Drake has filed an opening appellate brief seeking to overturn the ruling in his original lawsuit against Universal Music Group (UMG), Rolling Stone reports. In October, a federal judge dismissed the rapper’s defamation suit, which sought damages from the label for promoting Kendrick Lamar’s incendiary diss track “Not Like Us.” Pitchfork has reached out to attorneys for both UMG and Drake for comment.
In the 60-page filing obtained by Pitchfork, Drake’s attorneys call the original dismissal “erroneous” and again allege that UMG “promoted ‘Not Like Us’ while knowing that the song’s insinuations that he has sexual relations with minors were false and defamatory.”
Drake filed his initial lawsuit against UMG in January 2025, claiming the music corporation “waged an unrelenting campaign” to promote “Not Like Us,” Kendrick Lamar’s famous diss song that he believed to be defamatory.

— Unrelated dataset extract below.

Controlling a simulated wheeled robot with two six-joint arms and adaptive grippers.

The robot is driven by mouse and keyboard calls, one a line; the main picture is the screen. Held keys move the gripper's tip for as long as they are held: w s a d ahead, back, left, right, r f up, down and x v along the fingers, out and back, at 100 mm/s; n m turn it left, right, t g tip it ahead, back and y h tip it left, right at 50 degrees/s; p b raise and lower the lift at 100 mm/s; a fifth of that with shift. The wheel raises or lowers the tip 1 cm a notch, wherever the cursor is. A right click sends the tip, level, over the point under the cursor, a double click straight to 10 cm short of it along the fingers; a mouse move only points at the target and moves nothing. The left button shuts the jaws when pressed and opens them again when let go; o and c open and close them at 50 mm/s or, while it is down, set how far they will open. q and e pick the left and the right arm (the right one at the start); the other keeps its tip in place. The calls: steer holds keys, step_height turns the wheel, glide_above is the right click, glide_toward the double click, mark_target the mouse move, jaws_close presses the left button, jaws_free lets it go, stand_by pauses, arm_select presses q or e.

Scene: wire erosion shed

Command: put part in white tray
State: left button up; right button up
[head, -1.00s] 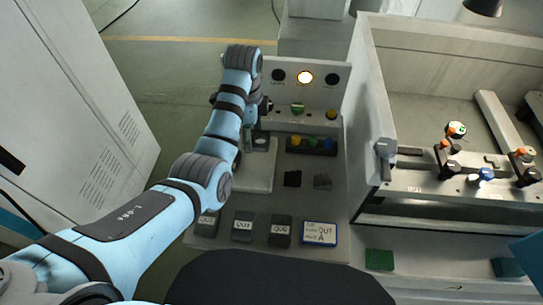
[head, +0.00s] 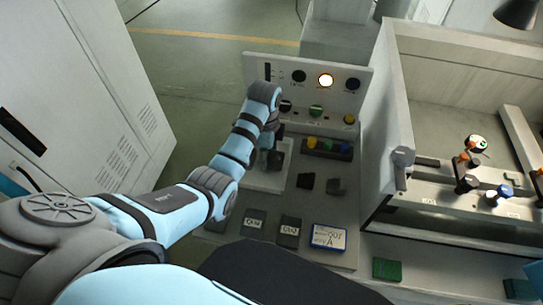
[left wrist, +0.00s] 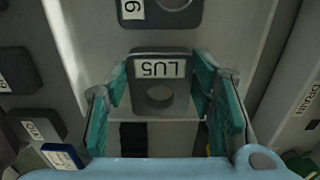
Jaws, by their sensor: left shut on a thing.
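My left gripper (head: 271,160) is over the white tray (head: 265,182) on the bench. In the left wrist view its teal fingers (left wrist: 160,92) are shut on a dark grey part (left wrist: 160,68) with a round hole and a white label. The white tray (left wrist: 232,35) lies behind that part. A second dark part (left wrist: 160,12) with a white label shows at the top of the same view, within the tray's outline. I cannot tell whether the held part touches the tray. In the head view the held part is mostly hidden by my arm.
Labelled dark blocks (head: 254,223) and a blue-edged card (head: 329,238) line the front. A coloured rack (head: 328,147) and an upright panel (head: 335,88) with a lit lamp stand behind. A walled machine (head: 397,130) borders the right.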

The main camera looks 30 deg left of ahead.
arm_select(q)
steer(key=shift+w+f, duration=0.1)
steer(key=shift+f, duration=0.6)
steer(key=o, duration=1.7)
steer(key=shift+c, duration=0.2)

UMG had asked for the complaint’s dismissal, arguing that Drake “lost a rap battle that he provoked and in which he willingly participated.”
Judge Jeannette A. Vargas ostensibly agreed with UMG, ruling that “the broader context of a heated rap battle, with incendiary language and offensive accusations hurled by both participants, would not incline the reasonable listener to believe that ‘Not Like Us’ imparts verifiable facts.”